Jeffrey Antonelli, a Chicago attorney with a specialty in drone law, says the city’s planned restrictions put it in the position of attempting to regulate the use of airspace, “something which is clearly and completely preempted by federal law.”
He notes a Federal Aviation Administration fact sheet which says “federal courts strictly scrutinize state and local regulation of overflight.”
Evanston, which allowed a two-year ban on commercial drone use in the city expire in 2015, now is considering sharp restrictions on recreational drone use in response to concerns raised by Alderman Melissa Wynne, 3rd Ward.
Wynne, at an April City Council meeting, said she was raising the issue after learning that the daughter of a resident had been hit by a drone on a local playground.
A report from the Center for the Study of the Drone at Bard College said that as of March, at least 135 communities in 31 states had enacted drone rules in recent years and that many of them may “contravene federal authority, and could result in legal conflict.”

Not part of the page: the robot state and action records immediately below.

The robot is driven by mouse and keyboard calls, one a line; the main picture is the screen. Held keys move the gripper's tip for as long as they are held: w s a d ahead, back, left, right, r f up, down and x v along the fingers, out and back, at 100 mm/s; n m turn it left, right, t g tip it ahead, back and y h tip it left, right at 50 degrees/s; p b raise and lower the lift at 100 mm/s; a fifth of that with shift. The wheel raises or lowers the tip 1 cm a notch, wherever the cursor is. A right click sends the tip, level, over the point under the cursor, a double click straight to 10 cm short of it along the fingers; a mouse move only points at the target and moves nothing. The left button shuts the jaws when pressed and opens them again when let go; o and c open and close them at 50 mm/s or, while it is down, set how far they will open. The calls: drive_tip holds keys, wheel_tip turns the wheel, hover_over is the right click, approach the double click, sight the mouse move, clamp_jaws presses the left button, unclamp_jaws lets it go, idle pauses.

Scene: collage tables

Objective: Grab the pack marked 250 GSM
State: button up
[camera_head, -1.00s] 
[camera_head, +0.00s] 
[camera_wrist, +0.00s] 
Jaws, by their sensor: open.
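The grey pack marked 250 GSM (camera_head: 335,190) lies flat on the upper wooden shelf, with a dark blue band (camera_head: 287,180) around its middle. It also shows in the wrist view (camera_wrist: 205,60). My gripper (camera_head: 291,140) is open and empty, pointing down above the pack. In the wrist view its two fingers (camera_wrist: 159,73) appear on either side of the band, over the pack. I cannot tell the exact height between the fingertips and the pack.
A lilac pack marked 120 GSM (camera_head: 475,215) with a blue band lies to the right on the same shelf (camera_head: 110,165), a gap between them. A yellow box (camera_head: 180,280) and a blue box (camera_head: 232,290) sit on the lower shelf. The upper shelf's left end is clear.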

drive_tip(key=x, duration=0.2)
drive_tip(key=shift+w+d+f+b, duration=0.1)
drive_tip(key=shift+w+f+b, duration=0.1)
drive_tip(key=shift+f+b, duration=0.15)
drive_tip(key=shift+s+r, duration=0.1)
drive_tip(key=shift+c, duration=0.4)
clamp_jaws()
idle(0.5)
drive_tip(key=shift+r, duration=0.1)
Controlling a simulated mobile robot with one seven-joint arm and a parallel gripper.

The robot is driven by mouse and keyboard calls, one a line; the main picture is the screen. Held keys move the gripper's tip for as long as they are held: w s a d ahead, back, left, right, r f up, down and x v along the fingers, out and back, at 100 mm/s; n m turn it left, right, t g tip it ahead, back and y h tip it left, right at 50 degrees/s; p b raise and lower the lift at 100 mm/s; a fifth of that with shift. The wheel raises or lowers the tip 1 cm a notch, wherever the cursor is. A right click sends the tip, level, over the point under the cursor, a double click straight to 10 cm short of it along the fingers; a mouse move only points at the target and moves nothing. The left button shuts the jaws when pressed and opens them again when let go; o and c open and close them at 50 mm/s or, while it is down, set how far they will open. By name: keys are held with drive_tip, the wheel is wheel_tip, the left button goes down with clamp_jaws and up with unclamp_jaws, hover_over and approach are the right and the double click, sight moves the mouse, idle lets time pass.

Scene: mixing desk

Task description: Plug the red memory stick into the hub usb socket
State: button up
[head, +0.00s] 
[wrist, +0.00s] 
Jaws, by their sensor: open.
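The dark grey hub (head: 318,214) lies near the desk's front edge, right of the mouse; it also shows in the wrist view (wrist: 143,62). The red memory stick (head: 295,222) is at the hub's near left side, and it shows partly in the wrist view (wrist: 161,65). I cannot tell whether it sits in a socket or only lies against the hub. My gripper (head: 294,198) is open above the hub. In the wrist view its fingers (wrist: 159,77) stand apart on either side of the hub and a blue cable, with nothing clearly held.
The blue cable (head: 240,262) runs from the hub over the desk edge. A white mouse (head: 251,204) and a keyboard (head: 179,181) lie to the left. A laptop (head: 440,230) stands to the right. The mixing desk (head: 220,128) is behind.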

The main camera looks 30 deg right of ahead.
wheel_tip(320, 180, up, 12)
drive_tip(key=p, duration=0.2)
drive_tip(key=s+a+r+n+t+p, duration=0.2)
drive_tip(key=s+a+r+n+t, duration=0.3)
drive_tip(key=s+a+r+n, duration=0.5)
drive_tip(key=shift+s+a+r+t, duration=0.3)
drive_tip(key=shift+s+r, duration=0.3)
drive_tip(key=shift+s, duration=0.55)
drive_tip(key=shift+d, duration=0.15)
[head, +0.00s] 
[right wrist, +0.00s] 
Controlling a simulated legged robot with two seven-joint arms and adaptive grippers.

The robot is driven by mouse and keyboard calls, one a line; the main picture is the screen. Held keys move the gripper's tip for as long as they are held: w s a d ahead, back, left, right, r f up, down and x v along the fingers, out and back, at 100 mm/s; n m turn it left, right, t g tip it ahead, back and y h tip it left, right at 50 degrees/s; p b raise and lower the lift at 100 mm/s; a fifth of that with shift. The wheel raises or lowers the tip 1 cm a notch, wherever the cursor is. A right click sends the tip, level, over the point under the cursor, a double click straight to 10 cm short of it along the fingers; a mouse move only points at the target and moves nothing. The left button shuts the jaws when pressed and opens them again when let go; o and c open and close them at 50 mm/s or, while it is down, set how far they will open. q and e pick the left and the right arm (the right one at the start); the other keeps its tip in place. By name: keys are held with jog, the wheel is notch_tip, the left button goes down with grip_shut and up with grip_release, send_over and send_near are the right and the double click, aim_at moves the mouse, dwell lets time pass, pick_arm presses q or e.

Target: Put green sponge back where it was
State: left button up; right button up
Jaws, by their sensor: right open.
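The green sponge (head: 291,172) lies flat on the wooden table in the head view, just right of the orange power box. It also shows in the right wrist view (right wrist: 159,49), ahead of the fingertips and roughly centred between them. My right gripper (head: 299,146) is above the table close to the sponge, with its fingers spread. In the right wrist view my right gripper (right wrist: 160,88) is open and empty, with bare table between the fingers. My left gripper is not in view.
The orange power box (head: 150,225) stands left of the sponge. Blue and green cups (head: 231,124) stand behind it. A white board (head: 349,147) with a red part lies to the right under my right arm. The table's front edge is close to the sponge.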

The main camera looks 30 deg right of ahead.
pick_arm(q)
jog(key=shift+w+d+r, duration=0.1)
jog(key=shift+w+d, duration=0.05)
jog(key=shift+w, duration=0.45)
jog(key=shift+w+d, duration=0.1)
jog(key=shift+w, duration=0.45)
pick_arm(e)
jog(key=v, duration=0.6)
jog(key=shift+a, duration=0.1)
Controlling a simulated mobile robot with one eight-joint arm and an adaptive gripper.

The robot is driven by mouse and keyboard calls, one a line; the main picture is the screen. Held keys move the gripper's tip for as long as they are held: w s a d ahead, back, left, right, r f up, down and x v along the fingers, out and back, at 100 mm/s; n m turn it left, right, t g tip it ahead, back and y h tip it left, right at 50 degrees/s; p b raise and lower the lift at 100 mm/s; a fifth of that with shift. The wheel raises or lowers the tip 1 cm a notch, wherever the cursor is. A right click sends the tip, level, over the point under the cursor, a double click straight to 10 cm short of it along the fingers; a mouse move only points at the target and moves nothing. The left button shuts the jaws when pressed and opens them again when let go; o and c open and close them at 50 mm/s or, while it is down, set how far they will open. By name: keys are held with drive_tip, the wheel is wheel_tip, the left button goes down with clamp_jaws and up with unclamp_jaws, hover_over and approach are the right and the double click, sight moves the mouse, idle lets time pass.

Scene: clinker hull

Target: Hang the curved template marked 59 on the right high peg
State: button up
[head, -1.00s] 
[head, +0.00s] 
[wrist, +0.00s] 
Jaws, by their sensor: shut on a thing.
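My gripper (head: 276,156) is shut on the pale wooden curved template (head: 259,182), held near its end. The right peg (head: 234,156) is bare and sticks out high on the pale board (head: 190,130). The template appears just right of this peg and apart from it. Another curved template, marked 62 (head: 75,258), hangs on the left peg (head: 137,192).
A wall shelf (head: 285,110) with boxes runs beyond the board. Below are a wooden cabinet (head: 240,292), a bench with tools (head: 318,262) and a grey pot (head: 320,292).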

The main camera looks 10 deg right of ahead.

Among the rules in nearby suburban communities:
- Schaumburg bans the use of drones within 100 feet of permitted special events.
- South Elgin requires a permit for the use of drones on village property. (And a resident there vowed to sue after being ticketed for flying his drone at a park without a permit last fall.)
- The Skokie Park District and the Wilmette Park Board require permits for drone use in their parks.
But Evanston’s Law Department has opted to import the much more far reaching and restrictive regulatory scheme adopted by the City of Chicago.
But neither ordinance specifically defines what it means by the “city airspace” to which the ordinance applies — other than saying it’s airspace “within the jurisdiction of the city.”
An article in the Duke Law & Technology Review suggests that while the federal government clearly has preempted any state or local regulation of airspace above 500 feet, there may be room for local regulation below that level. But other authors suggest federal control extends down to ground level.
If it turns out the latter group is right, Evanston may find it has no airspace over which to claim jurisdiction.